··· SUPPLIED INFORMATION ···

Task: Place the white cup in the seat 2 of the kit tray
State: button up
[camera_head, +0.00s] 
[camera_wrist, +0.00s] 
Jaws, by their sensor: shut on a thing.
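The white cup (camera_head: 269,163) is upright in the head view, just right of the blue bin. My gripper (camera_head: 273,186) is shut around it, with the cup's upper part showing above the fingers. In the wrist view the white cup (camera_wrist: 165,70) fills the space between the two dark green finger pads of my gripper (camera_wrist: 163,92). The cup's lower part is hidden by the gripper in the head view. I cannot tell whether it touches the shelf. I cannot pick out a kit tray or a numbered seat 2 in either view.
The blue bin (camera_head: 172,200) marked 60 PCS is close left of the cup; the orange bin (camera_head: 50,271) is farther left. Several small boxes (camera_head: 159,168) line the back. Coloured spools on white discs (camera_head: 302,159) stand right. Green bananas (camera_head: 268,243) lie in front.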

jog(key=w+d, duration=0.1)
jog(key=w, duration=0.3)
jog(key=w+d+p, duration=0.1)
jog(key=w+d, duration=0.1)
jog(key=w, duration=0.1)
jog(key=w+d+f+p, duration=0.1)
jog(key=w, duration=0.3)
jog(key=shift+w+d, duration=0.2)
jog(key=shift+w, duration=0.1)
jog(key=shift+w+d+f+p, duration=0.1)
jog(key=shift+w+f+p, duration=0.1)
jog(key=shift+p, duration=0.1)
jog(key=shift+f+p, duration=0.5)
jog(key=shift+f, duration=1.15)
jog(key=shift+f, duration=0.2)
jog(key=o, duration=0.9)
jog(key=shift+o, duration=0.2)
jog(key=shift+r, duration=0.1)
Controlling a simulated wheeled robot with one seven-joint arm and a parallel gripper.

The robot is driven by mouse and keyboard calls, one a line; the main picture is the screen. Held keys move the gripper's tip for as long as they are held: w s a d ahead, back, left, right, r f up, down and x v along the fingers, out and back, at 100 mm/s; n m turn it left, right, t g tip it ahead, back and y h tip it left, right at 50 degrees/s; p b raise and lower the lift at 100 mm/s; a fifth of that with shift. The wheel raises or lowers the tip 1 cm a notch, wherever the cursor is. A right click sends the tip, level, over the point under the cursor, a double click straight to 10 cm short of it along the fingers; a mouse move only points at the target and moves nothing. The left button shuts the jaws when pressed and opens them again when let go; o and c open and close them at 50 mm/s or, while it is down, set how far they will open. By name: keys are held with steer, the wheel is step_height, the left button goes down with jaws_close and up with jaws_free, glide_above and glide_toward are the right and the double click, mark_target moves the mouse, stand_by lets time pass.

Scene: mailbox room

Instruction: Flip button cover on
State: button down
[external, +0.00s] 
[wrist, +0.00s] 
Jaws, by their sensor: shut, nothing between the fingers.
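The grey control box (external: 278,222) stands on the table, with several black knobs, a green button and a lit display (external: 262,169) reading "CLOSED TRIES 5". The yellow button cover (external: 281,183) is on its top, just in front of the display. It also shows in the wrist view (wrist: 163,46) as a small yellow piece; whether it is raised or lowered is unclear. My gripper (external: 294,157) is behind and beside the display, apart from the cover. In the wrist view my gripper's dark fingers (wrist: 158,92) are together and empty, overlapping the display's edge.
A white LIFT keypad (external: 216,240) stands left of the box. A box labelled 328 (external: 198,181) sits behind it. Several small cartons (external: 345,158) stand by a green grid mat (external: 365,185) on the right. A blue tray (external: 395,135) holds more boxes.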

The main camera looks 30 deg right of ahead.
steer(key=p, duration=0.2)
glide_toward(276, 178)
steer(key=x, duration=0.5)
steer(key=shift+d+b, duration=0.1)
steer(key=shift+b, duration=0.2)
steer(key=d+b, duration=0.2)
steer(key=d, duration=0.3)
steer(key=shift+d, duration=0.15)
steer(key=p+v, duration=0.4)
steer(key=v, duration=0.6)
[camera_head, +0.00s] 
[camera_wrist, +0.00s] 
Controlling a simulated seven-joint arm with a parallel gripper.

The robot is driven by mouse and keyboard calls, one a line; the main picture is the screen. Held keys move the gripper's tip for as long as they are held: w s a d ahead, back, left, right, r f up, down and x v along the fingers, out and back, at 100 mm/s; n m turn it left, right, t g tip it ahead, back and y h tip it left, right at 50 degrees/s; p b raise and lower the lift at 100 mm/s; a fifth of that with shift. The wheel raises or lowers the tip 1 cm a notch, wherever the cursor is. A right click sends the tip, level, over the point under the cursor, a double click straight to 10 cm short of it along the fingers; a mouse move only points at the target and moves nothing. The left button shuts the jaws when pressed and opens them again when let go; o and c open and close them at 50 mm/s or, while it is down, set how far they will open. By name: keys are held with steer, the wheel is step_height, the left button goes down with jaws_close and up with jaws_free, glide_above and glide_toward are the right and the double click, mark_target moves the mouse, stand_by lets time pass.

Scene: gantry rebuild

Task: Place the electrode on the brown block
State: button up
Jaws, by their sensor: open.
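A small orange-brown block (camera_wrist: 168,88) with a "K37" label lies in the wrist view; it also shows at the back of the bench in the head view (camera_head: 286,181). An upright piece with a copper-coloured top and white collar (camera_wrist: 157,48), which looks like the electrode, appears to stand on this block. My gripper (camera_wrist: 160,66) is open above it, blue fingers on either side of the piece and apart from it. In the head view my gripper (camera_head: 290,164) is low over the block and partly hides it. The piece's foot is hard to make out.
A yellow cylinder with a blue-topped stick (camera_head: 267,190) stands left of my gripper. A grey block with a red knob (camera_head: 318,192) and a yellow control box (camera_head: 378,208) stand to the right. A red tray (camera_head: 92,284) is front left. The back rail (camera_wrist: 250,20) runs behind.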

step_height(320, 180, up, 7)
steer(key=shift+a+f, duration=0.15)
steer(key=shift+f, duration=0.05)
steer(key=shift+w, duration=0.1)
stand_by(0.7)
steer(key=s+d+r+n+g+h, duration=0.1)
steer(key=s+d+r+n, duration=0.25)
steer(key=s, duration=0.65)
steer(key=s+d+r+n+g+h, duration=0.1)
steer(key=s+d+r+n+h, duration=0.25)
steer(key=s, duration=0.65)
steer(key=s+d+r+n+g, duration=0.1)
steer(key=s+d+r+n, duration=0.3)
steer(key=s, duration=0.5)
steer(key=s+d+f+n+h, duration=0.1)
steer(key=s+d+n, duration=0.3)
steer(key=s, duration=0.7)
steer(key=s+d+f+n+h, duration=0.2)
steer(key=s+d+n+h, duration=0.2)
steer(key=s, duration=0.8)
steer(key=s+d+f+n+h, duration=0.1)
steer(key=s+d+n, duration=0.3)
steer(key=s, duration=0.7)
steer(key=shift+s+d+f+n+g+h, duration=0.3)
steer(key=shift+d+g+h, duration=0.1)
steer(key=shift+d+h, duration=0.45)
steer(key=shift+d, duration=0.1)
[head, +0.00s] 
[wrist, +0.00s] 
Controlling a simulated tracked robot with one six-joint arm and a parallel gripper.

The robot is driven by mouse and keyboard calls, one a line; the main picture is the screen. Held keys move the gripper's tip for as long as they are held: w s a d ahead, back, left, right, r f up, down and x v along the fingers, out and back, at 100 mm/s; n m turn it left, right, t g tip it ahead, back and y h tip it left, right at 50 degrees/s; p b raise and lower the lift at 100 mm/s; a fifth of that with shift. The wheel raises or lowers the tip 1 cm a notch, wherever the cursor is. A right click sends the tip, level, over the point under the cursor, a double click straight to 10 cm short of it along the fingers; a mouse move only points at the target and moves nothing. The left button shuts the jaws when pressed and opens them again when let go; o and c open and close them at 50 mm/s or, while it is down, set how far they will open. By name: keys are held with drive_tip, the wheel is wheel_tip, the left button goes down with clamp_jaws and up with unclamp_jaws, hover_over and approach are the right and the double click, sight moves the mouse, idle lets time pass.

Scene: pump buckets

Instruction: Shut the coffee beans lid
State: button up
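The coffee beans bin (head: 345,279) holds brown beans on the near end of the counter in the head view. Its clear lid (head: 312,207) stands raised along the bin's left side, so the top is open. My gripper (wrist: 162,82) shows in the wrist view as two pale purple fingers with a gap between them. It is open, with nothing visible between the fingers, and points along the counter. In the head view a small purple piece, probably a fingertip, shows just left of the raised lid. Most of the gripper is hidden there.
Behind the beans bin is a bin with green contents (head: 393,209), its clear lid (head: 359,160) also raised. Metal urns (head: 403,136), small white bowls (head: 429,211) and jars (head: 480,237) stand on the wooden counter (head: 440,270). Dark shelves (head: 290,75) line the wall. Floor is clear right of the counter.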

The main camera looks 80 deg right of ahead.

···

Reproduce verbatim the lines above, from the line with "[head, +0.00s]" through the line with "Instruction: Shut the coffee beans lid".

> _TASK ANSWER_:
[head, +0.00s] 
[wrist, +0.00s] 
Controlling a simulated tracked robot with one six-joint arm and a parallel gripper.

The robot is driven by mouse and keyboard calls, one a line; the main picture is the screen. Held keys move the gripper's tip for as long as they are held: w s a d ahead, back, left, right, r f up, down and x v along the fingers, out and back, at 100 mm/s; n m turn it left, right, t g tip it ahead, back and y h tip it left, right at 50 degrees/s; p b raise and lower the lift at 100 mm/s; a fifth of that with shift. The wheel raises or lowers the tip 1 cm a notch, wherever the cursor is. A right click sends the tip, level, over the point under the cursor, a double click straight to 10 cm short of it along the fingers; a mouse move only points at the target and moves nothing. The left button shuts the jaws when pressed and opens them again when let go; o and c open and close them at 50 mm/s or, while it is down, set how far they will open. By name: keys are held with drive_tip, the wheel is wheel_tip, the left button goes down with clamp_jaws and up with unclamp_jaws, hover_over and approach are the right and the double click, sight moves the mouse, idle lets time pass.

Scene: pump buckets

Instruction: Shut the coffee beans lid

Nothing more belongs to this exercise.